From 1985 to 1994, he was the research director at the Center for Democratic Renewal (previously the National Anti-Klan Network). In 1983, he founded the Institute for Research and Education on Human Rights, a study and watchdog group focused on hate groups.
Besides Ms. Smith, he is survived by a brother, Philip. His first marriage, to Elaine Cantrell, ended in divorce.
At the 2018 town hall meeting in Washington, Mr. Zeskind called on Democrats in Congress to vehemently oppose a little-noticed bill sponsored by Representative Steve King, Republican of Iowa, to end birthright citizenship, the post-Civil War guarantee that anyone born in the United States is a citizen. The cause had become a focus of anti-immigrant groups warning of threats to the “white race.”

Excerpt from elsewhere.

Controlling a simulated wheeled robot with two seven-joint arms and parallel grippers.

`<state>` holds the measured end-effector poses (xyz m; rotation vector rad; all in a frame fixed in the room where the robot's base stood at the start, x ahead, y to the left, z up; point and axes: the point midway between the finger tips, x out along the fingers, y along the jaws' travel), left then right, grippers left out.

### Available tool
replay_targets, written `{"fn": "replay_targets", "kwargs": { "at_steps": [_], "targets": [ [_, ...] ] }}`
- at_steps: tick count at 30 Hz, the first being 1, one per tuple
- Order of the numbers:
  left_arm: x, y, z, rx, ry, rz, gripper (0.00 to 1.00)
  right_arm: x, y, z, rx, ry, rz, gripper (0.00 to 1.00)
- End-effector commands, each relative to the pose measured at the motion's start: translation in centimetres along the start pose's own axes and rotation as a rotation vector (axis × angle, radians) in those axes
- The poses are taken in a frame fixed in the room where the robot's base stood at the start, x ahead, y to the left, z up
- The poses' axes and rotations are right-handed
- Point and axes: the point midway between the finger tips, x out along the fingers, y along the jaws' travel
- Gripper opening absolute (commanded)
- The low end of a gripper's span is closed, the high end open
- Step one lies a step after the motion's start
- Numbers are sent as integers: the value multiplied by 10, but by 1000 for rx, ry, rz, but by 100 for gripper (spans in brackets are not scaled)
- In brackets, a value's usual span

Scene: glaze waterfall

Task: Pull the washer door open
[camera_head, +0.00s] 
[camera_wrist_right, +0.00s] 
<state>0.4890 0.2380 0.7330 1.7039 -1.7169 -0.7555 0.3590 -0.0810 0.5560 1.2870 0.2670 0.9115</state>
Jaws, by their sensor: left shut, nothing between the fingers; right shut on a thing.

“They want to smash up the 14th Amendment,” Mr. Zeskind said, addressing Democratic officials, “and I think you guys should scream about it.”
The following year, in an article in The New York Times about how Mr. King, a backbencher in his party, had anticipated many of Mr. Trump’s anti-immigrant stances, the congressman said in an interview, “White nationalist, white supremacist, Western civilization — how did that language become offensive?”
Republican leaders in the House stripped Mr. King of his committee assignments over the remark, and he lost re-election in 2020.
But the issue did not die. One of President Trump’s first moves in January was an executive order to end birthright citizenship.
Last week, the Supreme Court agreed to hear arguments over Mr. Trump’s order.